Parallel and Distributed Computing

In this chapter, we will explore the fascinating world of parallel and distributed computing using the C language. Parallel and distributed computing are techniques used to solve complex problems by breaking them down into smaller tasks that can be executed simultaneously. By harnessing the power of multiple processors or computers, we can greatly improve the performance and efficiency of our programs.

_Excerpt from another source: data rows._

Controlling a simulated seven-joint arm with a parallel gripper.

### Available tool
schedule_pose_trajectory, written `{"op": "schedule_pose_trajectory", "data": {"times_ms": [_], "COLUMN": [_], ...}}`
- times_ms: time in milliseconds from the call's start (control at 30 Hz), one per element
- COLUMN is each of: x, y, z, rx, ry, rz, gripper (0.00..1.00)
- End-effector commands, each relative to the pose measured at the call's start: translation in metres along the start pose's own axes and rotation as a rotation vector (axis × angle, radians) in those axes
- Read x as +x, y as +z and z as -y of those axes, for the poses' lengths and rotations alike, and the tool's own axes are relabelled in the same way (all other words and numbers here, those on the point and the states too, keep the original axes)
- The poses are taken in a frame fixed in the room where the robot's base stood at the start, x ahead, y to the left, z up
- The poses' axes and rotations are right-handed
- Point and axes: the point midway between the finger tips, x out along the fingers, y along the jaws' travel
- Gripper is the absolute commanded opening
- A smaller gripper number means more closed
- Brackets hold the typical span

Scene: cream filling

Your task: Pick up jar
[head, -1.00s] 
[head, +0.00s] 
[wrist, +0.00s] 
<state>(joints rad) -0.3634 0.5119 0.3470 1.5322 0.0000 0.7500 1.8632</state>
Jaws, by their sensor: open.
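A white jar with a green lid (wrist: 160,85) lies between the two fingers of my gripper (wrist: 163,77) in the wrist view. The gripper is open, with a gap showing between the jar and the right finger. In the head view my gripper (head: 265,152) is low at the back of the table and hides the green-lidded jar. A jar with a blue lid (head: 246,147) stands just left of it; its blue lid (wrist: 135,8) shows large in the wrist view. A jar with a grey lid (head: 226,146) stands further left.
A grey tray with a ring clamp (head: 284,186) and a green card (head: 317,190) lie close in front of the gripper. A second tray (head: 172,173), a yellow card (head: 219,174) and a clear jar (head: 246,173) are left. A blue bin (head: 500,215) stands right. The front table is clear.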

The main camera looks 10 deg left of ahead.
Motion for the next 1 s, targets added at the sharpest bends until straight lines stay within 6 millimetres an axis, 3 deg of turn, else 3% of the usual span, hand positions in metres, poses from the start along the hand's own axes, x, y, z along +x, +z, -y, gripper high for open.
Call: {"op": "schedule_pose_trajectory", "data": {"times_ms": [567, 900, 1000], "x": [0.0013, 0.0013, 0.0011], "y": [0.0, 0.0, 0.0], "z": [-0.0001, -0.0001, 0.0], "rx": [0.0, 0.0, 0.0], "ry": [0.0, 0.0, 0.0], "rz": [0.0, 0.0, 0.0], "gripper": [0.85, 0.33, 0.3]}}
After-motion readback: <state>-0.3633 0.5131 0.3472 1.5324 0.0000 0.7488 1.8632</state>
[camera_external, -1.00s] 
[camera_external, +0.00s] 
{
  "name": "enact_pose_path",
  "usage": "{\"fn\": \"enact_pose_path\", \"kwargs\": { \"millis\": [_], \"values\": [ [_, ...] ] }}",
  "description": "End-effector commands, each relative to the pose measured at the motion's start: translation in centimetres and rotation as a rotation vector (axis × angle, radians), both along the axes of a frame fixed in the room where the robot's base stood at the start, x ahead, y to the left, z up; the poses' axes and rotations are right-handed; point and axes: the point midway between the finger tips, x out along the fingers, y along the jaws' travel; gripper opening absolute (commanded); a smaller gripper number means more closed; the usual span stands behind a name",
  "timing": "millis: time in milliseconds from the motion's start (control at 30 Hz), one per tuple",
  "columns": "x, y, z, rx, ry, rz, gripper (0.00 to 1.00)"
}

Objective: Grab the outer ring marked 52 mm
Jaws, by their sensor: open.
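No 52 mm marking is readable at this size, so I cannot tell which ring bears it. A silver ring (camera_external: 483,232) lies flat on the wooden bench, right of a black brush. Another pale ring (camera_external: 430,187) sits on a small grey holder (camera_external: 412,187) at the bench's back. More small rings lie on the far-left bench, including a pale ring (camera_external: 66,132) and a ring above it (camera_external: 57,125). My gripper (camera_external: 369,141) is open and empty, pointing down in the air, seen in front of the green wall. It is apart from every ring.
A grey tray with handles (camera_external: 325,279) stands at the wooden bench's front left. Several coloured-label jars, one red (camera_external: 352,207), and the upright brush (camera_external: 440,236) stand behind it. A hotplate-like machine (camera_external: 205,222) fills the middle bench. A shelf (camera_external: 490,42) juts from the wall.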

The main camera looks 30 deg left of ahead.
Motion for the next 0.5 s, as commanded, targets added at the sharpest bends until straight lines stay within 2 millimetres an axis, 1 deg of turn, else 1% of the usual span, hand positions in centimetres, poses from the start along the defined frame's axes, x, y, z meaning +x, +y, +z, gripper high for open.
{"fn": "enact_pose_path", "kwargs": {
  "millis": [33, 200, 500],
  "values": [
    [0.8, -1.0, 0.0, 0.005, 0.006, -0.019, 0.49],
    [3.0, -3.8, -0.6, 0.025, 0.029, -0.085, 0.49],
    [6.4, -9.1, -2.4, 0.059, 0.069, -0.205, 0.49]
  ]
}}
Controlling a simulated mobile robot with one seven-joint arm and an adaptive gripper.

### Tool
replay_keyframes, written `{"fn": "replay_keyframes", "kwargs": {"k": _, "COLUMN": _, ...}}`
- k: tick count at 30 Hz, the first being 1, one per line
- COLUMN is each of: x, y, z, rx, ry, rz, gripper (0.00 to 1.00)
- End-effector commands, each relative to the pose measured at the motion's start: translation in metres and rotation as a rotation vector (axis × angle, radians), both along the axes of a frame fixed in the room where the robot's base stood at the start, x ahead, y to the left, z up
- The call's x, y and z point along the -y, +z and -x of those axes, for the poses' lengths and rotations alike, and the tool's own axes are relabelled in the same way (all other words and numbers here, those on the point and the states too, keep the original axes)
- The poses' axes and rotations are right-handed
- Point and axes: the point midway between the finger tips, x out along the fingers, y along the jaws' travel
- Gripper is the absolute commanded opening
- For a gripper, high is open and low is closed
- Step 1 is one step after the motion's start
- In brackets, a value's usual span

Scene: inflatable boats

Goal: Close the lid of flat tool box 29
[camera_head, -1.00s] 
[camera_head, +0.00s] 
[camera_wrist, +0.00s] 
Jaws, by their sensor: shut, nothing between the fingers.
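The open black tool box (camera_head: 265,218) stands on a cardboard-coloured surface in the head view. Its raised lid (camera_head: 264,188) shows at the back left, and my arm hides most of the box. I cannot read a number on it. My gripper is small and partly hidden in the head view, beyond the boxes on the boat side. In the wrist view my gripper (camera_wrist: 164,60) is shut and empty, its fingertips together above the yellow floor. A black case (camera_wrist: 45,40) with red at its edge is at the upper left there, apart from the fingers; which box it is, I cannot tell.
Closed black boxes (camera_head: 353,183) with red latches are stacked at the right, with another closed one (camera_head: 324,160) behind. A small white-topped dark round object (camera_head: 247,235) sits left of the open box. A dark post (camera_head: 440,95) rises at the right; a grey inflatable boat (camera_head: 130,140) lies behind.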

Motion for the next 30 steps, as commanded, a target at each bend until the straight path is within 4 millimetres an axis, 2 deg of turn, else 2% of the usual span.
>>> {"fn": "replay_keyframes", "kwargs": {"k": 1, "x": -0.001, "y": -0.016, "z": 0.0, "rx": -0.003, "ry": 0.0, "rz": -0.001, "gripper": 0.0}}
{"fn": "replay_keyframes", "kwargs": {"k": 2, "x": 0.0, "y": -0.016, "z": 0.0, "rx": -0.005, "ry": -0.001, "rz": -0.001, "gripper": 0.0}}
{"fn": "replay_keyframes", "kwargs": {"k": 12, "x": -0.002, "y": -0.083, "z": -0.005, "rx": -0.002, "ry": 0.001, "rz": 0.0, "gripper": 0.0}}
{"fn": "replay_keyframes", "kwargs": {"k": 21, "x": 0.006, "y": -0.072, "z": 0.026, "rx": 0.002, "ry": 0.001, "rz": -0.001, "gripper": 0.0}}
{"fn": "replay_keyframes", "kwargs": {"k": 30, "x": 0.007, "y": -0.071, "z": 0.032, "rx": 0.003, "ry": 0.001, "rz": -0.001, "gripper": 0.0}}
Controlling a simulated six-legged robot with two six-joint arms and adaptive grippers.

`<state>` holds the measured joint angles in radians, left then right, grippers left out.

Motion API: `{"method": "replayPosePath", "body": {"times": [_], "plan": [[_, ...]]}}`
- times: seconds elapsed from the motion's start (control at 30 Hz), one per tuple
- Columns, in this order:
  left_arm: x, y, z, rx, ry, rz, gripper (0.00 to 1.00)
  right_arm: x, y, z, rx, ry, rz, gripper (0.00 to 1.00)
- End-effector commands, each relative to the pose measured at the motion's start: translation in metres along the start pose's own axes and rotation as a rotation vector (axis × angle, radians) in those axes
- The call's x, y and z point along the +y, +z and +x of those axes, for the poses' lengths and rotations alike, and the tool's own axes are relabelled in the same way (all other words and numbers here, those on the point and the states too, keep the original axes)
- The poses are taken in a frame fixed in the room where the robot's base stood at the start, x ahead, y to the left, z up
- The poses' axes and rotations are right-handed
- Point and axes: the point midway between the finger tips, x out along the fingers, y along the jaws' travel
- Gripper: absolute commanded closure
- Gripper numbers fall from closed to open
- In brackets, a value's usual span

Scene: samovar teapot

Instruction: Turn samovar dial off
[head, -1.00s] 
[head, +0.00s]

Basics of Parallel Computing

Parallel computing involves executing multiple tasks simultaneously to achieve faster results. In C, we can achieve parallelism using techniques like threads and OpenMP.

Threads

Threads are lightweight processes that can run concurrently within a single program. They share the same memory space, allowing them to communicate and synchronize with each other easily.

				
					#include <stdio.h>
#include <pthread.h>

#define NUM_THREADS 5

void *thread_function(void *arg) {
    int tid = *((int *)arg);
    printf("Hello from thread %d\n", tid);
    pthread_exit(NULL);
}

int main() {
    pthread_t threads[NUM_THREADS];
    int thread_args[NUM_THREADS];
    int i;

    for (i = 0; i < NUM_THREADS; i++) {
        thread_args[i] = i;
        pthread_create(&threads[i], NULL, thread_function, (void *)&thread_args[i]);
    }

    for (i = 0; i < NUM_THREADS; i++) {
        pthread_join(threads[i], NULL);
    }

    return 0;
}

				
					// output //
Hello from thread 0
Hello from thread 1
Hello from thread 2
Hello from thread 3
Hello from thread 4

Explanation: In this example, we create five threads using pthread_create() function. Each thread executes the thread_function() and prints its thread ID. Finally, we join all threads using pthread_join() to wait for their completion.

OpenMP

OpenMP is an API that supports multi-platform shared memory multiprocessing programming in C. It simplifies parallelism by providing compiler directives to specify parallel regions.

				
					#include <stdio.h>
#include <omp.h>

#define N 10

int main() {
    int i, sum = 0;
    
    #pragma omp parallel for reduction(+:sum)
    for (i = 0; i < N; i++) {
        sum += i;
    }

    printf("Sum: %d\n", sum);

    return 0;
}

				
					// output //
Sum: 45

Explanation: In this example, we use OpenMP directive #pragma omp parallel for to parallelize the loop. The reduction(+:sum) clause ensures that each thread has its own private copy of sum variable, and finally, the partial sums are combined to compute the total sum.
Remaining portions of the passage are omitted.